* _Task brief_: For every line in the data below that contains "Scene", copy the line.

[Records from a dataset]
********************

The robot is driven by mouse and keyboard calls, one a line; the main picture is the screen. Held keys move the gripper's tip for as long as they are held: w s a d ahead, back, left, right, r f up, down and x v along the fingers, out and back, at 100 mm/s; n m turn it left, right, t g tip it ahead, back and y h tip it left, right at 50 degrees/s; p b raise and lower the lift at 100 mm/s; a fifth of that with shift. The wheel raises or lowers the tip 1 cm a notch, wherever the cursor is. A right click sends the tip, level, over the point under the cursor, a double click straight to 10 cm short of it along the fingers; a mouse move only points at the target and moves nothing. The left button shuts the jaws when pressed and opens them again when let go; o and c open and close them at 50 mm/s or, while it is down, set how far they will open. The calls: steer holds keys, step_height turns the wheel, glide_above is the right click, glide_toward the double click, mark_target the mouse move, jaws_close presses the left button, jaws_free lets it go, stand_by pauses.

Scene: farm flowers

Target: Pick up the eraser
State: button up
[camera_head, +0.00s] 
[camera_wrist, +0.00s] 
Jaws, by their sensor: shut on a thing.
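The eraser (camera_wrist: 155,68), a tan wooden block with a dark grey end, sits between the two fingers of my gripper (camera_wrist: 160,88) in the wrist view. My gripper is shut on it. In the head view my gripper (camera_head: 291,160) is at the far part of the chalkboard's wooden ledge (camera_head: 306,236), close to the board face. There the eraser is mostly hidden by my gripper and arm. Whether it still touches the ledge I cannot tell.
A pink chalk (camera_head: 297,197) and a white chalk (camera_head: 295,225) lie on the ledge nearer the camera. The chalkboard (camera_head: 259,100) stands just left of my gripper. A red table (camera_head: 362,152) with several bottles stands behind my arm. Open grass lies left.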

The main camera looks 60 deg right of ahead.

********************

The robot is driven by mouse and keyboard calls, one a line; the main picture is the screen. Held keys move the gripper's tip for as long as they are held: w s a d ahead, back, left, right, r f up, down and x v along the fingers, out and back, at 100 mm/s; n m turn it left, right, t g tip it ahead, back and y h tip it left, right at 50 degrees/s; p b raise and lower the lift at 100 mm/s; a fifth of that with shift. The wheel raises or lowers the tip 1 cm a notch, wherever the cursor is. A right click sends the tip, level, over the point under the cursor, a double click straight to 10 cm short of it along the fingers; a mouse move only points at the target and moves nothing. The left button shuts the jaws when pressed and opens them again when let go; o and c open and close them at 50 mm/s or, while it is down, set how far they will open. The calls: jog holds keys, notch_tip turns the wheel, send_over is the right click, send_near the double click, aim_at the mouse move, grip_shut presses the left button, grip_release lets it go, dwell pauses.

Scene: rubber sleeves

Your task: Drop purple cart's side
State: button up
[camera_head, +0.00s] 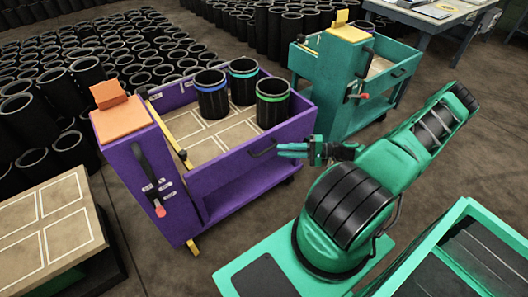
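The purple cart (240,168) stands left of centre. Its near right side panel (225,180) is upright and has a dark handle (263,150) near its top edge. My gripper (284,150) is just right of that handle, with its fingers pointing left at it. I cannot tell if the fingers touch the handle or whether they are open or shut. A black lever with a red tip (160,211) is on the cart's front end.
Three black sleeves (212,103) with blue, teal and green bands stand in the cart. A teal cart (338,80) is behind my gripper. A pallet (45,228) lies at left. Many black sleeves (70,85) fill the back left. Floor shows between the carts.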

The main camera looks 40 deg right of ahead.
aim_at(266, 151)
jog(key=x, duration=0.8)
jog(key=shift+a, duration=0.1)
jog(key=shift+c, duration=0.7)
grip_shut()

********************

* _Finished answer_:
Scene: farm flowers
Scene: rubber sleeves

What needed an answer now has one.